Is the CPU socket a large hindrance? If that's the case then physically multiple CPUs is the way around. But then one might as well have separate computers. If the CPU socket have the capacity then one could as you write use some memory striping to push towards faster speeds. Perhaps that's what the the AMD CPU socket bus AM3 did with dual ported RAM access?
And why RAM striping on the motherboard isn't widely used is kind of counter intuitive. And yeah all this virtualization stuff is great but context switching is not saving resources.. Neither seems there to be any intentional design to make all parts work together efficiently, a simple example is the propagation latency between all cache levels without any ability for software to hint that memory X should be taken from motherboard RAM directly etc.
(Score: 2) by davester666 on Sunday March 13 2016, @08:44AM
Not surprising. They are using one CPU with more cores vs two CPU's with fewer cores per CPU. Fewer cpu's mean fewer CPU support chips to access memory, network, disk, etc.
(Score: 2) by bitstream on Sunday March 13 2016, @01:04PM
Fewer CPUs also means that parts of the processing has to be done elsewhere. So the simplified question is if it's more efficient with one CPU with two cores in one machine vs two machines with it's own single core CPU. The article seems to suggest the latter is the case. Which makes one to question the usefulness of the multi-core CPU paradigm.
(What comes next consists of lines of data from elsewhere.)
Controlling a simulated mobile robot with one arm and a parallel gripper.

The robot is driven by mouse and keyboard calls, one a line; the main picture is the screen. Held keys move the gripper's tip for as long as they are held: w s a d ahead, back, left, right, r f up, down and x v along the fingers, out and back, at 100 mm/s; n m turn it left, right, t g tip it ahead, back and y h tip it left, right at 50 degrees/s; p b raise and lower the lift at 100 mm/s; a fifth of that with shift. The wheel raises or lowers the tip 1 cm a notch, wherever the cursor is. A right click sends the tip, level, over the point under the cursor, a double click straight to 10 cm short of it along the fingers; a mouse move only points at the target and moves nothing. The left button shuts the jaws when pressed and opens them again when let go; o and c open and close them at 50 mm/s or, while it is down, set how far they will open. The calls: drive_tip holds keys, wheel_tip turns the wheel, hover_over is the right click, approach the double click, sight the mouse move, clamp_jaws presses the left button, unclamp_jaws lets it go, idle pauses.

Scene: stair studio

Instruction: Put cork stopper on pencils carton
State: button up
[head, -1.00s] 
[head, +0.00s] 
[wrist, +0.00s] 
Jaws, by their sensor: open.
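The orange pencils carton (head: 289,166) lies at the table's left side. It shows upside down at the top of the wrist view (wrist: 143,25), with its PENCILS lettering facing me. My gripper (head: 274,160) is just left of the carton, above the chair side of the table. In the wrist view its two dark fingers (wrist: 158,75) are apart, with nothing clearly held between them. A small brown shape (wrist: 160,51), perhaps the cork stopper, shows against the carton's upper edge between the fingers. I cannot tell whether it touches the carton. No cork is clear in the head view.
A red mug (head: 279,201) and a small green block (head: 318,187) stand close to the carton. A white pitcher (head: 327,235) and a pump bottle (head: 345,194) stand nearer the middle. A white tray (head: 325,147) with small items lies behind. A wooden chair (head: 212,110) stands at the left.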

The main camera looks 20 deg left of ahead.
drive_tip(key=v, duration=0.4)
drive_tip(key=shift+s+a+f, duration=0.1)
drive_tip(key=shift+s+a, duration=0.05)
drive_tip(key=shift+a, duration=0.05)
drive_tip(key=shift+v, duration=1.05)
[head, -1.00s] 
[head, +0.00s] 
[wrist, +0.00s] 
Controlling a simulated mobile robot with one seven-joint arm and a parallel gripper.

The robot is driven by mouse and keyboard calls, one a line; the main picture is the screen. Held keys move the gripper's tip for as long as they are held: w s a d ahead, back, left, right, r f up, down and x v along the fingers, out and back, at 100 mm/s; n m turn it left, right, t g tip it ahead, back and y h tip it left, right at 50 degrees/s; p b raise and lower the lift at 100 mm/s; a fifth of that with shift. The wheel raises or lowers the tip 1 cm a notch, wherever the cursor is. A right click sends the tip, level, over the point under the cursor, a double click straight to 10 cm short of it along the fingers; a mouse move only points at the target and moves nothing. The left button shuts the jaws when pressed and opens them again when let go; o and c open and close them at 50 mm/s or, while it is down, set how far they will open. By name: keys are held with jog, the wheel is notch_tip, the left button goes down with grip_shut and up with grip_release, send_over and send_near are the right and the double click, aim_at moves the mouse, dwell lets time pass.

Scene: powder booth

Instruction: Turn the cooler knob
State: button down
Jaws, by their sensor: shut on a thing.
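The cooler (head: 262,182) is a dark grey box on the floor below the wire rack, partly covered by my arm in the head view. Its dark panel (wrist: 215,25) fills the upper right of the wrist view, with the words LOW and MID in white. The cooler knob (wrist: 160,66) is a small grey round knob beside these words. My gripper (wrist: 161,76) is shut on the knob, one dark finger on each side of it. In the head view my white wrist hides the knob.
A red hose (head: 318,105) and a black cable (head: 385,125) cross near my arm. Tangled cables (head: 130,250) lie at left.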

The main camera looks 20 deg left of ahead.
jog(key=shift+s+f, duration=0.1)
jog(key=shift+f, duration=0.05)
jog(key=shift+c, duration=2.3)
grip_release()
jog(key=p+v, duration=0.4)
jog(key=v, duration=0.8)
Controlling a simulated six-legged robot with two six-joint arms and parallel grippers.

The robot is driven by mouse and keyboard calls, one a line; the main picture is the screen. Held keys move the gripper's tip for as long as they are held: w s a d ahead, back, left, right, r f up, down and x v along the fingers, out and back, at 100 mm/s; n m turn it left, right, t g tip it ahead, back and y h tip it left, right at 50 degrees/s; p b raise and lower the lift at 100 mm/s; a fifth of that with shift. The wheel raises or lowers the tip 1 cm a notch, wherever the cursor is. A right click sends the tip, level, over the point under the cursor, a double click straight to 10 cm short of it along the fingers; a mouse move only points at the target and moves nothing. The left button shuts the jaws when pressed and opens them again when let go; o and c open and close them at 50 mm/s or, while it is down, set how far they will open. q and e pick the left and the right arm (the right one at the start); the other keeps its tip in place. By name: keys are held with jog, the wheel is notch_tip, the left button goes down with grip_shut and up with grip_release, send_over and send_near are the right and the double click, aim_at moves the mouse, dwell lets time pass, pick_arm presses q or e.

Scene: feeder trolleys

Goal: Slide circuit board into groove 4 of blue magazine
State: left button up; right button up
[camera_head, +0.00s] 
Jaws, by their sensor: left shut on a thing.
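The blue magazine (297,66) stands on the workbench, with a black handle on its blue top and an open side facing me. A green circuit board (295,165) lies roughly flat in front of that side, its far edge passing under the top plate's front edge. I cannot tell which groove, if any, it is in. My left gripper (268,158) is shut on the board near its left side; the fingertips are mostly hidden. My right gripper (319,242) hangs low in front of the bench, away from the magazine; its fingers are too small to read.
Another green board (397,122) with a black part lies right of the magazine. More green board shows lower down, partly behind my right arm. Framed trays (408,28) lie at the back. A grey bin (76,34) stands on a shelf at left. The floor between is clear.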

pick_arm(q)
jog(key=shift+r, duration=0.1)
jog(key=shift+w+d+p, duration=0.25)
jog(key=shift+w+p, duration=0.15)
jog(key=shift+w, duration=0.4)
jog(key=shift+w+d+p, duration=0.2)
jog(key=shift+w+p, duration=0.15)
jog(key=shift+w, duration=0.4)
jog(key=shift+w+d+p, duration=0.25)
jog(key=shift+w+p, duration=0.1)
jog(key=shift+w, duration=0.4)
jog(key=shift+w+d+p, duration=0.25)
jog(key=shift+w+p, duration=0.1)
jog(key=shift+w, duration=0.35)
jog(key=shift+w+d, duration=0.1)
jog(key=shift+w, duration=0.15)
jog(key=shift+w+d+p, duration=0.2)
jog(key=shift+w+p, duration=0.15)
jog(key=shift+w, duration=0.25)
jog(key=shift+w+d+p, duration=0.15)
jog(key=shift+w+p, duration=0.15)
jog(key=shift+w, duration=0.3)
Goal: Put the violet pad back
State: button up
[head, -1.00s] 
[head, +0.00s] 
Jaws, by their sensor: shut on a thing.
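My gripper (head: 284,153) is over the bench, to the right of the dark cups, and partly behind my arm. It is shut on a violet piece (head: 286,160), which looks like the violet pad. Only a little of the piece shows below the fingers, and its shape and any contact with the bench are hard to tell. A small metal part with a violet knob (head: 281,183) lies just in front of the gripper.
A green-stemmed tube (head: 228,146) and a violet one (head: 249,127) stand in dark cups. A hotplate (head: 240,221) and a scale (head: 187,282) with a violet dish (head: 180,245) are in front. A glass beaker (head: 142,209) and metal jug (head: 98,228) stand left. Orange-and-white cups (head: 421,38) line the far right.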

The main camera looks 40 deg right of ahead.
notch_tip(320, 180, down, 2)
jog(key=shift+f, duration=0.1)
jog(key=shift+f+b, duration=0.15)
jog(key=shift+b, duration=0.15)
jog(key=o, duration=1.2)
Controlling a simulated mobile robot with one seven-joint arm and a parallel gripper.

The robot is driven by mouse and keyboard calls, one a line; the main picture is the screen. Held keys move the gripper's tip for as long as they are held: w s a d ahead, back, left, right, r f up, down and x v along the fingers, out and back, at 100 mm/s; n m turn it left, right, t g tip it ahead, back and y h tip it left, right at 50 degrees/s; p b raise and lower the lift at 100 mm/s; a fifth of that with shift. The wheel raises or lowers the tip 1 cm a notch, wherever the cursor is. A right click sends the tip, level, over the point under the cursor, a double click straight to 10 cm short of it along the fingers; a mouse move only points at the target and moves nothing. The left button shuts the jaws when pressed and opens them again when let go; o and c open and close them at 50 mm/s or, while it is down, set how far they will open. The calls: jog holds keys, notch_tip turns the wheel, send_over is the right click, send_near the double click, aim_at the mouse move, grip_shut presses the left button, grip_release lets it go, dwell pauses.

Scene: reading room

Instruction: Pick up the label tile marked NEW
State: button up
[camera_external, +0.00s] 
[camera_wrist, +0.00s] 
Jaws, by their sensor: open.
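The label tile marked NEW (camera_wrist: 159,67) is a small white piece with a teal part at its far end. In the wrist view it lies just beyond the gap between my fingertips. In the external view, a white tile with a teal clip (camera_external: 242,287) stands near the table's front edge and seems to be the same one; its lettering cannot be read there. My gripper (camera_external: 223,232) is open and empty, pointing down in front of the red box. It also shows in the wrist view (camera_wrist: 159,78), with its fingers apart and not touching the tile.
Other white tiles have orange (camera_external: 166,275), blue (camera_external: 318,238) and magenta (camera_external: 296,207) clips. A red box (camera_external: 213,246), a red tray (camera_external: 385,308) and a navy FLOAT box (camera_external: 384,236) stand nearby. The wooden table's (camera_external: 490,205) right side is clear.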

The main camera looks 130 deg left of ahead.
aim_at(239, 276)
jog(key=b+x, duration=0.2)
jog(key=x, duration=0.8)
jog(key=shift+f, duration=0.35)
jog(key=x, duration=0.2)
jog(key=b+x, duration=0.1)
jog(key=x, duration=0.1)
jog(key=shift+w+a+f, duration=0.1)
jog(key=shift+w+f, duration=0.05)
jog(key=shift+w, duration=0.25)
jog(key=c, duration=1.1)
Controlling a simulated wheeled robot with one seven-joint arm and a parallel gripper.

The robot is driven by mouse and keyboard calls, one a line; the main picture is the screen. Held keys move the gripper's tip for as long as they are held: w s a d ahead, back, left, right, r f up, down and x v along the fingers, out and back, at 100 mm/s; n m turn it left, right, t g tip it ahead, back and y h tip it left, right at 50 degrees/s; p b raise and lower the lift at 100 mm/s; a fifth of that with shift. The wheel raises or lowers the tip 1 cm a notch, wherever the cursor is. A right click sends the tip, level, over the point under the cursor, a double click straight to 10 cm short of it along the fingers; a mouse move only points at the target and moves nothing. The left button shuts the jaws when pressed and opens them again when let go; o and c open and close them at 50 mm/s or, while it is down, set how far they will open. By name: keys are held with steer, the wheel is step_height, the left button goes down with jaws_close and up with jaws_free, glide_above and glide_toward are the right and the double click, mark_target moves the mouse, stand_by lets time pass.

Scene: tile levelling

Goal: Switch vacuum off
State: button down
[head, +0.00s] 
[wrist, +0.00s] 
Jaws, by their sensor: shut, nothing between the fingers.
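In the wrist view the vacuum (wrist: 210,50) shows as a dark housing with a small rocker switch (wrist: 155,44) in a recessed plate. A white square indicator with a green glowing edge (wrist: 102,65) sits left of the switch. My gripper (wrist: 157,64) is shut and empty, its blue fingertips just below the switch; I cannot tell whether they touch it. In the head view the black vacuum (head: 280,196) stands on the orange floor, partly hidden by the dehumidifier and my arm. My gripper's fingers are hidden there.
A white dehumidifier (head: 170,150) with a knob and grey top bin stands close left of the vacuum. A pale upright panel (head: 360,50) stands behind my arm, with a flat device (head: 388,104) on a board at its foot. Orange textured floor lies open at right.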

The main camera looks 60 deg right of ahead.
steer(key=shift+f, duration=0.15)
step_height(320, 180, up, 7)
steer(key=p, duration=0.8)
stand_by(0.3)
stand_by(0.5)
(Score: 0) by Anonymous Coward on Sunday March 13 2016, @02:40AM
Yeah, two boxes with single cpu each will be more efficient than a single box with two cpus. WTF.
(Score: 2) by linkdude64 on Sunday March 13 2016, @04:08AM
"Link your Intel vPro and Facebook user accounts to make logins a breeze!" "MOTD: OMG Did you see Clinton's hair the other night? #TheBomb" drawing a blank on any others cause I just woke up, but damn, this is a match made in Hell. The techno-oligarchy is really coming into form.